■ **Given exercise**
In the listing below, find every line containing "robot" and copy it out.

--- Begin ---

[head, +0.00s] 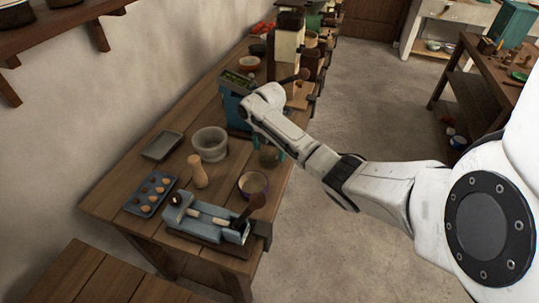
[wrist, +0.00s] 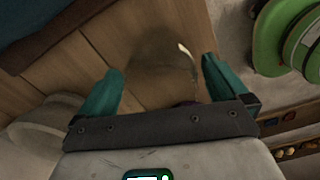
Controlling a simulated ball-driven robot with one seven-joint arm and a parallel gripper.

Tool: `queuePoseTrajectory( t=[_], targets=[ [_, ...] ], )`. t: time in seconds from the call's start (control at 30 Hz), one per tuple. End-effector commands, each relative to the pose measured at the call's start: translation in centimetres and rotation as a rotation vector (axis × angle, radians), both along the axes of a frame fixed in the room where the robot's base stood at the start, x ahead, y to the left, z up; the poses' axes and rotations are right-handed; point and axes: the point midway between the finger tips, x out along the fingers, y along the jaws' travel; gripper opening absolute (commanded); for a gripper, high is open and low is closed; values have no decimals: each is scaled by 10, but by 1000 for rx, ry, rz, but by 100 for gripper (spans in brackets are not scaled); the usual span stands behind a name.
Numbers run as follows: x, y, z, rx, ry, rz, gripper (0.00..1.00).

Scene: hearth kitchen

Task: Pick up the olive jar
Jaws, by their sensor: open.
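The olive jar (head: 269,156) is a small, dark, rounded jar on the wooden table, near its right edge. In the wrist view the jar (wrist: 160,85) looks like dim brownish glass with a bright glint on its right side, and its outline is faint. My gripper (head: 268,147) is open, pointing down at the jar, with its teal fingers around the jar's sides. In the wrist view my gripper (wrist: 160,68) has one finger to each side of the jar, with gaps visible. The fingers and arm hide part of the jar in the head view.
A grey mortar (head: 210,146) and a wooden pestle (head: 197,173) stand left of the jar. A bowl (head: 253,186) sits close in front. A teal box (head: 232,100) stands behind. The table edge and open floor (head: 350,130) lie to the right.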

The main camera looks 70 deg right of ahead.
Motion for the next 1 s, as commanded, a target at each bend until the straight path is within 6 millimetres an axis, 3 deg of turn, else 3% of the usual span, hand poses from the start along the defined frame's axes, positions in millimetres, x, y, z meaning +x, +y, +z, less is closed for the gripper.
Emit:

--- End ---

■ **Written response**
Controlling a simulated ball-driven robot with one seven-joint arm and a parallel gripper.
Tool: `queuePoseTrajectory( t=[_], targets=[ [_, ...] ], )`. t: time in seconds from the call's start (control at 30 Hz), one per tuple. End-effector commands, each relative to the pose measured at the call's start: translation in centimetres and rotation as a rotation vector (axis × angle, radians), both along the axes of a frame fixed in the room where the robot's base stood at the start, x ahead, y to the left, z up; the poses' axes and rotations are right-handed; point and axes: the point midway between the finger tips, x out along the fingers, y along the jaws' travel; gripper opening absolute (commanded); for a gripper, high is open and low is closed; values have no decimals: each is scaled by 10, but by 1000 for rx, ry, rz, but by 100 for gripper (spans in brackets are not scaled); the usual span stands behind a name.

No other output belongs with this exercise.